С наступлением лета 1916 года, бодрый дух, царивший на нашем теперь хорошо снабженным всем необходимым фронте, был разительным контрастом с настроениями тыла. Армия мечтала о победе над врагом и усматривала осуществление своих стремлений в молниеносном наступлении армий генерала Брусилова. Политиканы же мечтали о революции и смотрели с неудовольствием на постоянные успехи наших войск. Мне приходилось по моей должности сравнительно часто бывать в Петербурге. И я каждый раз возвращался на фронт с подорванными моральными силами и отравленным слухами умом.
Можно было с уверенностью сказать, что в нашем тылу произойдет восстание именно в тот момент, когда армия будет готова нанести врагу решительный удар. Я испытывал страшное раздражение. Я горел желанием отправиться в Ставку и заставить Государя тем или иным способом встряхнуться. Если Государь сам не мог восстановить порядка в тылу, он должен был поручить это какому-нибудь надежному человеку с диктаторскими полномочиями. И я ездил в Ставку. Был там даже пять раз.
И с каждым разом Никки казался мне все более и более озабоченным и все меньше и меньше слушал моих советов да и вообще кого-либо другого. Восторг по поводу успехов Брусилова мало помалу потухал, а взамен на фронт приходили из столицы все более неутешительные вести.

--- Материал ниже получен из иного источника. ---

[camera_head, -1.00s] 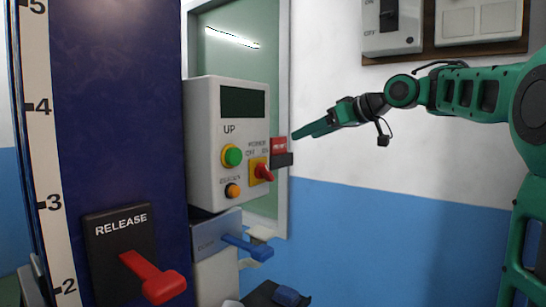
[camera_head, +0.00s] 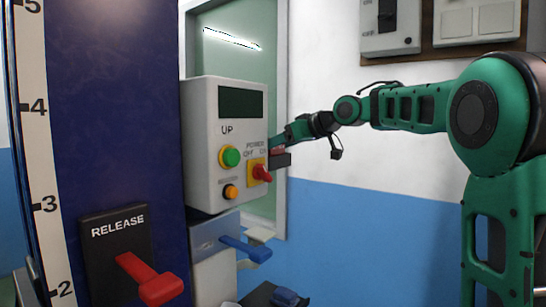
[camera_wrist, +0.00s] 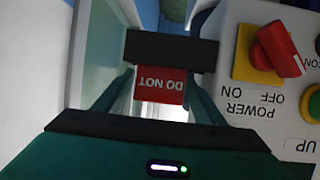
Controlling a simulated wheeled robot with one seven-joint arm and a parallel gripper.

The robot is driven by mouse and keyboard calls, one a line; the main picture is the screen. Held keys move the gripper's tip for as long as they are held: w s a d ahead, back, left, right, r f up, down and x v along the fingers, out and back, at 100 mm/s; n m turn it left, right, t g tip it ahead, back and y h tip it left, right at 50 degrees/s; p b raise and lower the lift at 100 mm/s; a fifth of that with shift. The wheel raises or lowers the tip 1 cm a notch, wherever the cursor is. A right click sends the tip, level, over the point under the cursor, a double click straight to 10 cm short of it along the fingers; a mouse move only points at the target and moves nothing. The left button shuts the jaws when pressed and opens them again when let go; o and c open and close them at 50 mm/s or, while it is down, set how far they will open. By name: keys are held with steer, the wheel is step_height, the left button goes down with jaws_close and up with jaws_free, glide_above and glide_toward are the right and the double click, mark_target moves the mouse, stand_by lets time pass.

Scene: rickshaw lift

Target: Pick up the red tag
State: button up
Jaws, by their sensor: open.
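The red tag (camera_wrist: 160,85) with "DO NOT" on it shows upside down in the wrist view, below a dark block (camera_wrist: 170,50). My gripper (camera_wrist: 160,88) is open, with one green finger on each side of the tag; whether they touch it I cannot tell. In the head view, my gripper (camera_head: 277,142) is at the right side of the grey control box (camera_head: 200,140). Only a little red of the tag (camera_head: 278,151) shows there, above the dark block; the rest is hidden by the gripper.
The control box carries a red power switch (camera_head: 261,173) on a yellow plate, also close beside my gripper in the wrist view (camera_wrist: 280,48). A green button (camera_head: 231,156) and orange button (camera_head: 231,192) are on its front. A red release lever (camera_head: 150,280) is at lower left.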

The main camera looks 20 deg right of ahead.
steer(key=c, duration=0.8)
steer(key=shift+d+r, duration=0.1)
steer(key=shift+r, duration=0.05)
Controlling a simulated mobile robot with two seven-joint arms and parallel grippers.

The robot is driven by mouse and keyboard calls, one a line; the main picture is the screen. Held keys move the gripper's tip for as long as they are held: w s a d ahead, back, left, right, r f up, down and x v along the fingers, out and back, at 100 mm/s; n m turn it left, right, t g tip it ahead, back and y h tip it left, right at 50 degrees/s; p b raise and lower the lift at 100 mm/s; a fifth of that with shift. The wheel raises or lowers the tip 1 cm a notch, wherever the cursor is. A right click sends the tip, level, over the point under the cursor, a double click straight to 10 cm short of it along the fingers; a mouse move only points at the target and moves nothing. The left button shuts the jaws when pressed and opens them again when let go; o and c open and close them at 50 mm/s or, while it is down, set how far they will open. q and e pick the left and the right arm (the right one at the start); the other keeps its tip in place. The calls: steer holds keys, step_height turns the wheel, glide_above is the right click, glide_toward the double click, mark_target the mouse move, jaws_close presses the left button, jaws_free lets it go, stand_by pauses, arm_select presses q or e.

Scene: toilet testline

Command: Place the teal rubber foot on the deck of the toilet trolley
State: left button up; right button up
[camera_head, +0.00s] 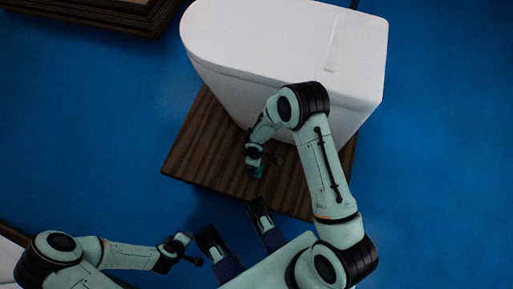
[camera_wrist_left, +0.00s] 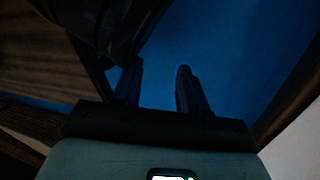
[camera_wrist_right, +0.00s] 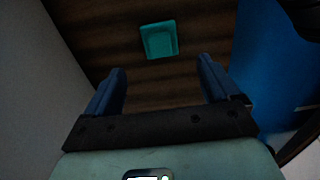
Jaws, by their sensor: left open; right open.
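The teal rubber foot (camera_wrist_right: 159,40) shows in the right wrist view as a small square dish-like piece that appears to lie on the dark wooden deck of the toilet trolley (camera_wrist_right: 190,25). In the head view a bit of the foot (camera_head: 259,173) shows at the right gripper, on the deck (camera_head: 215,150) in front of the white toilet. My right gripper (camera_wrist_right: 162,80) is open, its fingers apart with nothing between them; the foot is beyond the fingertips. My left gripper (camera_wrist_left: 158,75) is open and empty, away from the trolley at the lower left of the head view (camera_head: 198,261).
The large white toilet (camera_head: 270,45) covers the back of the trolley deck, close beside my right forearm. A dark wooden stack (camera_head: 100,12) is at the top left. Blue floor (camera_head: 90,130) is clear to the left of the trolley.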

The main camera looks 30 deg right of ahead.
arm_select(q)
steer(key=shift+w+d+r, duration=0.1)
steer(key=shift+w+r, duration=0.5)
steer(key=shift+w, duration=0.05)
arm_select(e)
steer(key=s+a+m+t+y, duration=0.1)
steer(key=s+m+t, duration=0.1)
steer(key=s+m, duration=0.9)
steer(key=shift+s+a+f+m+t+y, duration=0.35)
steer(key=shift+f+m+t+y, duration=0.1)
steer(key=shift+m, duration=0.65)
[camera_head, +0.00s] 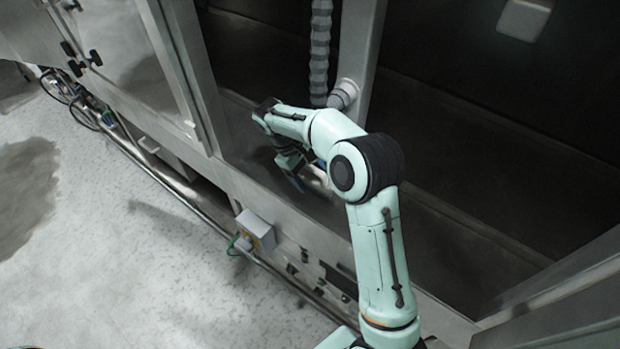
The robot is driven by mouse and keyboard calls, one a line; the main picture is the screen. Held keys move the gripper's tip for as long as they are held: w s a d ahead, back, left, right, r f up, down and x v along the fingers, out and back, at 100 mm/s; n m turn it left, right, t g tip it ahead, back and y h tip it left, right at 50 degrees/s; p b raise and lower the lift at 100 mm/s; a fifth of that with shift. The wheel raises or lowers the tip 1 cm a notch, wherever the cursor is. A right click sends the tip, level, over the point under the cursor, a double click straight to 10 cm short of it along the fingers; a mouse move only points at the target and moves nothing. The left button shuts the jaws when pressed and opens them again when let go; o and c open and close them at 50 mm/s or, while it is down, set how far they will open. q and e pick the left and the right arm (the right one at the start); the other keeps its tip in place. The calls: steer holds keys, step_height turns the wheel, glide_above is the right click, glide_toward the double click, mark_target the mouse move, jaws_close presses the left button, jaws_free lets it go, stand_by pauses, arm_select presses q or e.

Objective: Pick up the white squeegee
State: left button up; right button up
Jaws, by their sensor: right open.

Верховный Главнокомандующий пятнадцатимиллионной армией сидел бледный и молчаливый в своей Ставке, переведенной ранней осенью в Могилев. Докладывая Государю об успехах нашей авиации и наших возможностях бороться с налетами немцев, я замечал, что он только и думал о том, когда же я наконец окончу мою речь и оставлю его в покое, наедине со своими думами. Когда я переменил тему разговора и затронул политическую жизнь в С. Петербурге, в его глазах появились недоверие и холодность. Этого выражения, за всю нашу сорокалетнюю дружбу, я еще у него никогда не видел.